ところで、ここまで田植えの光景が盛り込まれている俳句が3回続いています。しかもただの田植えの光景ではなく田植え祭りの光景です。
では一体何故こんなに田植え祭りが続くのでしょうか、芭蕉の旅は深川から平泉にかけ奥州街道を北上します。そして田植え祭りもまた北へ向かって行われていきます。そもそも田植え祭りは地域の神事で地域で選ばれた早乙女たちが改まった衣装で神楽に合わせ、苗を植えていくお祭りなのですが、どのように田植えうたが歌われるのか気になり、祭りの動画を見てみると田植うたを歌いながらの田植えはかなり難しそうです。
たいがい歌い手とお囃子は田には入らないで歌われています。ということは田植えをするたびに誰でも自然に田植えうたを口ずさむようなものでは無いように感じました。つまり、田植えうたが聞こえるというのは日常からではなく田植え祭りのことを指しているということです。

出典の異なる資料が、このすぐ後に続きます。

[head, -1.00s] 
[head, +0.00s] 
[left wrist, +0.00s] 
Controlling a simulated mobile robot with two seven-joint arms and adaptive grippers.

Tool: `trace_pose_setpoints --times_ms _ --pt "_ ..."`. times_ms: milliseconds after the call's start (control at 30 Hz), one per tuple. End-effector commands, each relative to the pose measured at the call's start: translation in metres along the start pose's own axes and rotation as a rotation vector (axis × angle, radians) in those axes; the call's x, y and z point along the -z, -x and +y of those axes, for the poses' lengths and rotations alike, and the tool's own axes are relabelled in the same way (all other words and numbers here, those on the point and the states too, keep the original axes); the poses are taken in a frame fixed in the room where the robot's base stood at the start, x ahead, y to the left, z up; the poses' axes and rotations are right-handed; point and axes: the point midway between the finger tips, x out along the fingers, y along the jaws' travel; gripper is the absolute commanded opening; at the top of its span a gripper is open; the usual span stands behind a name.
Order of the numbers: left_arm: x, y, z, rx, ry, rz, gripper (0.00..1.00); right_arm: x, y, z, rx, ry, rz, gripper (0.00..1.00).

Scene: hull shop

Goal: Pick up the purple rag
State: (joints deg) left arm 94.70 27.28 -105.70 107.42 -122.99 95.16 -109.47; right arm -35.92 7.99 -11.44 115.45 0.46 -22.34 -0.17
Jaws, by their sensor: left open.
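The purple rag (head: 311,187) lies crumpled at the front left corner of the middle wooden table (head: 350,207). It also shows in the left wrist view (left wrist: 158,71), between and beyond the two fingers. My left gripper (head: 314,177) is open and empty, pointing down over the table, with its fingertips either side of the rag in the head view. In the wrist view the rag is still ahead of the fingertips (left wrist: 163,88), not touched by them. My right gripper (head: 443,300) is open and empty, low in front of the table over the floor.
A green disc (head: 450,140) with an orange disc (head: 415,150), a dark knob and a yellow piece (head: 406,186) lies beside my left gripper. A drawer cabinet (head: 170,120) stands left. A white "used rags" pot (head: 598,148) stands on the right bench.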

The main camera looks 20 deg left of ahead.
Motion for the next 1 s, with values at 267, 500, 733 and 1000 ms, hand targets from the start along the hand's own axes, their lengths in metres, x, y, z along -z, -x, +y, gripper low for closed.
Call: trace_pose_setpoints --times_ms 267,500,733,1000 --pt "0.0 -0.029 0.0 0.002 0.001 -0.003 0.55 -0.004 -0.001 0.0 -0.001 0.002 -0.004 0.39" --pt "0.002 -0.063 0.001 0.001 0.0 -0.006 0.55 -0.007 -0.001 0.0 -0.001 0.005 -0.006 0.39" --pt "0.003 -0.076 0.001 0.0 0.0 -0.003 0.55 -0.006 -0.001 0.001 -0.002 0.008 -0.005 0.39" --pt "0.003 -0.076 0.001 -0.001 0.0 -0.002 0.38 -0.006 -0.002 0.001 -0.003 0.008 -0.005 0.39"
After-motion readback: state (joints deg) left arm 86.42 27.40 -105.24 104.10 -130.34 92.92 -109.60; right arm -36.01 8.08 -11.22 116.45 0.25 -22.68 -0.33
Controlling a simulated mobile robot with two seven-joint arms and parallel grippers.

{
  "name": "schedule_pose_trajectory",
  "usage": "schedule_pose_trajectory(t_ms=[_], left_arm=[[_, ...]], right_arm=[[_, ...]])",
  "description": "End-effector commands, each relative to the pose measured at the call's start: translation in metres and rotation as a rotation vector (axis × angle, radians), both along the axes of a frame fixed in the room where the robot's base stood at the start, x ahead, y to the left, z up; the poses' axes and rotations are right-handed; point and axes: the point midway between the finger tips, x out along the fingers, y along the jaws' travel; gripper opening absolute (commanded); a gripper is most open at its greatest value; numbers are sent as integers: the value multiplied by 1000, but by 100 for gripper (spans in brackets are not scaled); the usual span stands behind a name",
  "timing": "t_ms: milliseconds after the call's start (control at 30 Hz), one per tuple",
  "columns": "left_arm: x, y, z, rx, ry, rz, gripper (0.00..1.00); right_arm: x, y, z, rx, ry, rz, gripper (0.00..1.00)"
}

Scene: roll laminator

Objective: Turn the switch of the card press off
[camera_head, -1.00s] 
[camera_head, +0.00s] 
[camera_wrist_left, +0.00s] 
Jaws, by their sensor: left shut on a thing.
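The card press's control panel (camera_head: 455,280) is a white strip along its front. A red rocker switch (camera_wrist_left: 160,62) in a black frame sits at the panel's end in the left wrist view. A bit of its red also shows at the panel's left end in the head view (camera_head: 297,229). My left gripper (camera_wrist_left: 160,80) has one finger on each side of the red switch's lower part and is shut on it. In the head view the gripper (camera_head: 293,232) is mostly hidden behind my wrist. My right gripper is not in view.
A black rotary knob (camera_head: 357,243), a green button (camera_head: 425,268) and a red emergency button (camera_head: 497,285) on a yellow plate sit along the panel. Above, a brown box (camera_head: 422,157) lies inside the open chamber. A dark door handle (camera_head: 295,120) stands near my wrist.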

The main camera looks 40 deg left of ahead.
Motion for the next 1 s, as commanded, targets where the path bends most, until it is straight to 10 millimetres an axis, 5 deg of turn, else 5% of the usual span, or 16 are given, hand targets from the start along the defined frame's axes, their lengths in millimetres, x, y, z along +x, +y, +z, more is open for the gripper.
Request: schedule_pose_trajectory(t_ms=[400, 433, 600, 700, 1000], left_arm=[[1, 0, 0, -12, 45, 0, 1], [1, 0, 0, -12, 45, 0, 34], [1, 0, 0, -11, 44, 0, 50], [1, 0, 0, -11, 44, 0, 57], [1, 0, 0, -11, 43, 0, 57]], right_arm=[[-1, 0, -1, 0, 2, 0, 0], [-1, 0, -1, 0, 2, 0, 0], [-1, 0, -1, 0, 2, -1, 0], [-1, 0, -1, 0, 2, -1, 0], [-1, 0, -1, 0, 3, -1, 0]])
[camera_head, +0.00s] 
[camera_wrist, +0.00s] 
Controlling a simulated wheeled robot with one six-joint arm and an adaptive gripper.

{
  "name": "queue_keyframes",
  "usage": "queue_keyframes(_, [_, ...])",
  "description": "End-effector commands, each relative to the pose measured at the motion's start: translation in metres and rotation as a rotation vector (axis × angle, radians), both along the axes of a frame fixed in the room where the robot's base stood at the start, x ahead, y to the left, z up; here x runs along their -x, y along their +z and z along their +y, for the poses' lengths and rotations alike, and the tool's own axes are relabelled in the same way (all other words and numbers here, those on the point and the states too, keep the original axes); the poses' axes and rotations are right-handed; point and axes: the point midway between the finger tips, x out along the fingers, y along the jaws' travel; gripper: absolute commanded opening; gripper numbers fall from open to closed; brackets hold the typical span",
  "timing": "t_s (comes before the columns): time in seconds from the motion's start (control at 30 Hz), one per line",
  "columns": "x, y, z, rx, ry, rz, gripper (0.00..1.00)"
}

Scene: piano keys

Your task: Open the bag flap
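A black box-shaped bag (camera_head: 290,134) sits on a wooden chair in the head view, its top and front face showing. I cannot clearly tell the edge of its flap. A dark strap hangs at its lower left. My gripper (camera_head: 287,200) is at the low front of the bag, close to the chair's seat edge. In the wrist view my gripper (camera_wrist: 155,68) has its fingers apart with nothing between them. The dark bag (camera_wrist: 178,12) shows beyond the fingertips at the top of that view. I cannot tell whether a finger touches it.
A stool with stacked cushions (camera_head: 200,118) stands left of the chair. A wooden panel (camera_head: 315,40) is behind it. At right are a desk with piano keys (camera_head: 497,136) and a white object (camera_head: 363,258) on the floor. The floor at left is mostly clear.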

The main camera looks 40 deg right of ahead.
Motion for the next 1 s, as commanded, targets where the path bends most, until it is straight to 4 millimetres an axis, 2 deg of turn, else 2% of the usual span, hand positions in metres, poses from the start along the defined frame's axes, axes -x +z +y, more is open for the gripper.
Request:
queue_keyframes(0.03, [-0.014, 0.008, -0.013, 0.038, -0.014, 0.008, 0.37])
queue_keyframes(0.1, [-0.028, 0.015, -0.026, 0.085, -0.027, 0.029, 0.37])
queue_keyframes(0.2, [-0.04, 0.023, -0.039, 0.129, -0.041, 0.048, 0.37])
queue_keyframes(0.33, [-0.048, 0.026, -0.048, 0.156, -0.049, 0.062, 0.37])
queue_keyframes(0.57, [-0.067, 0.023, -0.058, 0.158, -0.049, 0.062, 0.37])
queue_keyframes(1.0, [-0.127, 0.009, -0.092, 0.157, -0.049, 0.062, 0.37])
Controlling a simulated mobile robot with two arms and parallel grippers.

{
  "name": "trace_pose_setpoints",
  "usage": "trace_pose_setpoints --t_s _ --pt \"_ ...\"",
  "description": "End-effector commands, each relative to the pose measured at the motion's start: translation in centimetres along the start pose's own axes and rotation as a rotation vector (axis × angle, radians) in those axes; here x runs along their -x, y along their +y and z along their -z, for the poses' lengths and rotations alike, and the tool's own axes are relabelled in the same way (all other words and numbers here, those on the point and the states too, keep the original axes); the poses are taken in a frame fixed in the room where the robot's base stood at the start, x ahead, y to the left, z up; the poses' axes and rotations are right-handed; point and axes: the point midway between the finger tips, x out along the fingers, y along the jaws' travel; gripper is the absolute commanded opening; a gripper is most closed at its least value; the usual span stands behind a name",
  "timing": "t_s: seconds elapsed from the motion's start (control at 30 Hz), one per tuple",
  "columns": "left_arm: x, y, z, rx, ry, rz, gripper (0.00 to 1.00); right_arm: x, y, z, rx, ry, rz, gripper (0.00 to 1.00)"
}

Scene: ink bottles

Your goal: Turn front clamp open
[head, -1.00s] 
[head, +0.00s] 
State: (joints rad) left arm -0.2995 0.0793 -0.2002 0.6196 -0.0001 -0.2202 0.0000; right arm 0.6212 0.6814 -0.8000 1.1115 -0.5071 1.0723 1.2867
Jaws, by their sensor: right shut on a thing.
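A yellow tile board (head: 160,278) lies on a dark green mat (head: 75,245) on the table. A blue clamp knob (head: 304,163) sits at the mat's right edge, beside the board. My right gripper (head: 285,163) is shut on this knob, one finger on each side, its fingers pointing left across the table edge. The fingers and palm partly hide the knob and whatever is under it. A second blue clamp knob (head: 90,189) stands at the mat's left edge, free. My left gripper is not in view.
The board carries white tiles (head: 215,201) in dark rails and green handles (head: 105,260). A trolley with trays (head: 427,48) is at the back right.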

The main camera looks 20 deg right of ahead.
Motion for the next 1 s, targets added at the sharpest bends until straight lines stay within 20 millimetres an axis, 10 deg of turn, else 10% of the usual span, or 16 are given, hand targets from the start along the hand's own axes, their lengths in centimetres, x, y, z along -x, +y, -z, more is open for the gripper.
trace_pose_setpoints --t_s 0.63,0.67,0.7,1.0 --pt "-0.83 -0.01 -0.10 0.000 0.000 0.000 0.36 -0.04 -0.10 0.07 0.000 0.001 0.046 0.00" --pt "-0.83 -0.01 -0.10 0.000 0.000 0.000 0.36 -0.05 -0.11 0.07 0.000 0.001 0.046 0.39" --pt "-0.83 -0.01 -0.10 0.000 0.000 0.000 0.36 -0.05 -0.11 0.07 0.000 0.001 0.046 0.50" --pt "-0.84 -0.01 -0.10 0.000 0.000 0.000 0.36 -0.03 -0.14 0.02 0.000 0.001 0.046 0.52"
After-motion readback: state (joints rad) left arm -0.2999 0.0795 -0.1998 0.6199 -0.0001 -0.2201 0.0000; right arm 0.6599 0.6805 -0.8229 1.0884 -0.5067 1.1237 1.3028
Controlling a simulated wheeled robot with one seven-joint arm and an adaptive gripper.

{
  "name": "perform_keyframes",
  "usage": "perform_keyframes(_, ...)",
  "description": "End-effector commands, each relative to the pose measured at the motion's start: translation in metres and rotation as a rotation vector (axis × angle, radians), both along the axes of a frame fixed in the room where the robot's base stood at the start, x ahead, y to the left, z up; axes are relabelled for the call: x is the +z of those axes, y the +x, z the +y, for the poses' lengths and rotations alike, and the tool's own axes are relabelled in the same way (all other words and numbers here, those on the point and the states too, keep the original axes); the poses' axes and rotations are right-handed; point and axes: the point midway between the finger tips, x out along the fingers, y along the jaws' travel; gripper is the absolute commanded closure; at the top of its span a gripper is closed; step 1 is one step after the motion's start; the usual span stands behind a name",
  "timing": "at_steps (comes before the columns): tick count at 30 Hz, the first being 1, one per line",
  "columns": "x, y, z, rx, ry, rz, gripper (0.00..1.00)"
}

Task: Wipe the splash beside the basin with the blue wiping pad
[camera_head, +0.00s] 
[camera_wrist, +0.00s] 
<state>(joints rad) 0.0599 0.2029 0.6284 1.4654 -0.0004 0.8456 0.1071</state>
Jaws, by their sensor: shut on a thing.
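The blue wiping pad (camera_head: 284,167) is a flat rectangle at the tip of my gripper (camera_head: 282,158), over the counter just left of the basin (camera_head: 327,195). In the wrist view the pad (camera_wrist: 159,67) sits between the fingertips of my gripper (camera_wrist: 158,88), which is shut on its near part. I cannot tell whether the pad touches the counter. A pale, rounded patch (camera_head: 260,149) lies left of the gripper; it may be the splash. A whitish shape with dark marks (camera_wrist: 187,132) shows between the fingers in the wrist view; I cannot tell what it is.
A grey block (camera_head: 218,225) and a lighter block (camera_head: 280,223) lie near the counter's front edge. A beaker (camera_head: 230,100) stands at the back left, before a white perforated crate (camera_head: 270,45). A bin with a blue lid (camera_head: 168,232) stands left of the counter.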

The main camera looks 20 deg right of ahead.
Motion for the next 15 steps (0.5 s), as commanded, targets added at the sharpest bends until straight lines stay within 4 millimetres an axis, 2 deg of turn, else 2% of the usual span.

ここで、この句の私の勝手な解釈ですが、冒頭風流について述べましたが、要するに風流は芸能を指す言葉でもあるということです。つまり能楽や猿楽など歌や舞踊に関する芸能は田楽という稲の豊穣を祈るお祭りから始まっているということなんです。そのことを芭蕉はあちこちで目にする田植え祭りに思いを重ねて芸能の始まりは、奥州田植え祭りからではないかと俳諧師としての思いを語ったのではないでしょうか。
さて、田植え祭りですが地域の田植えは、この日で終わるようにと決められているそうです。つまり田植え祭りは、地域の田植えが無事済んだことを祝う行事でもあるようなのですが、だとすると祭りは桜前線のように北上することも頷けます。
ここまで芭蕉一行は、白河の関から須賀川という宿場街にたどり着くのですが、この町は俳句への関心も高く、そこを仕切る駅長の歓待を受け、旅への不安もずいぶん和らぐのですが、此の俳句からも芭蕉のこの街に対するワクワク感が伝わってきます。